Grateful for acts of kindness
To the Editor:
On July 23 my truck heated up coming from Joseph to La Grande. I pulled into Legacy Ford to have mechanics evaluate the condition of the motor, only to be told that serious damage had been inflicted on the motor.
My wife and I had to remain in La Grande for the next five days while the parts arrived and the motor was repaired. What should have been days of turmoil actually became an extended vacation because of the actions of members of this great community.
First, Legacy Ford staff were marvelous. They loaned me a car at no cost and informed me that Ford Motor Company warranted the motor of my truck for 100,000 miles. The repair cost was only the deductible.
We were traveling with a horse. Al Peterson, manager of the Mavericks riding area, helped us immensely. When he realized that our visit would coincide with the fair, he got a friend to move our trailer to a location where it would not be blocked by fair customers. He also gave us a gift, a wooden shelf that he had made.
We stayed at the Super-8 Motel. Legacy Ford got us a very special rate for our stay. Super-8 staff were also very understanding.
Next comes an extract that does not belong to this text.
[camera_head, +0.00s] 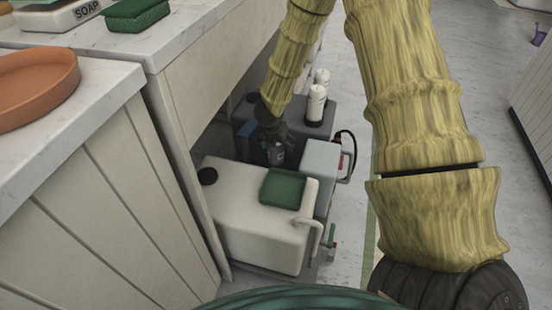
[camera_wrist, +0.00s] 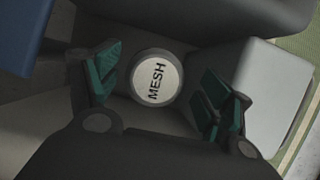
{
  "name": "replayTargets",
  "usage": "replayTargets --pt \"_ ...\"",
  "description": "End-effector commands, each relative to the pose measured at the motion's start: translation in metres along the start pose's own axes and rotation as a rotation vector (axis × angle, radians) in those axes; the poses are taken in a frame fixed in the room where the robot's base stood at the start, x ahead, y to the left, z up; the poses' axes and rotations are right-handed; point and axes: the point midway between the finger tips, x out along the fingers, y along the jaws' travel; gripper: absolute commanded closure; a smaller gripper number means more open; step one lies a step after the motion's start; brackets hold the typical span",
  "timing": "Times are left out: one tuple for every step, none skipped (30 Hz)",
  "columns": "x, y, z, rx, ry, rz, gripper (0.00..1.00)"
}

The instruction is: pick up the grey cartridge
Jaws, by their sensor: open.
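My gripper (camera_wrist: 158,88) is open, with green-padded fingers to the left and right of the cartridge and visible gaps on both sides. In the head view my gripper (camera_head: 272,134) points down into the gap between the white canister and the dark grey box. A small part of the grey cartridge (camera_head: 276,155) shows below it; its lower part is hidden.
The white canister (camera_head: 250,222) carries a green pad (camera_head: 283,188). A dark grey box (camera_head: 318,135) behind bears two white bottles (camera_head: 316,102). A light grey box (camera_head: 320,165) stands close on the right.

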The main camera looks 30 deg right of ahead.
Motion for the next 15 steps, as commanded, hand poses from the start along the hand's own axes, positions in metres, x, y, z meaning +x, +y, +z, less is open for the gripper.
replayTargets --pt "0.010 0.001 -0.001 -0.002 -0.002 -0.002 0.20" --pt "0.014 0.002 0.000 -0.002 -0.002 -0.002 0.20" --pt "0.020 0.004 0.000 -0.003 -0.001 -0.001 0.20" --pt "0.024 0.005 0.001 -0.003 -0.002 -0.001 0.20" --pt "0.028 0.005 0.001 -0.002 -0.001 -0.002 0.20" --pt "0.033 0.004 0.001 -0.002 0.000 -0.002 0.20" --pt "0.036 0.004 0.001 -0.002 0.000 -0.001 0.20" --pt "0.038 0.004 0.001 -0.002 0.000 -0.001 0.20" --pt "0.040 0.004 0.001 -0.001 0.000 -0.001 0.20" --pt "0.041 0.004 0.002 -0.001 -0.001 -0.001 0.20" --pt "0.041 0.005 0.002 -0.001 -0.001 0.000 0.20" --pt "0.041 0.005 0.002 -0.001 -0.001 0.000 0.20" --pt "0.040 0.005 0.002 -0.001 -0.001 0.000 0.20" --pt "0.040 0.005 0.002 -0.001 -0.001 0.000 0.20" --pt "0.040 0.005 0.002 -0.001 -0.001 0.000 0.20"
And then there were the wonderful staff at Kentucky Fried Chicken, who held their buffet line open after hours so we could enjoy their buffet.
While in La Grande we were able to tour Northeastern Oregon. What a beautiful area. We even talked about moving to the area.
Everywhere we went Oregonians were so friendly. We will always remember these great people, and we will always have a place in our hearts for the people of La Grande.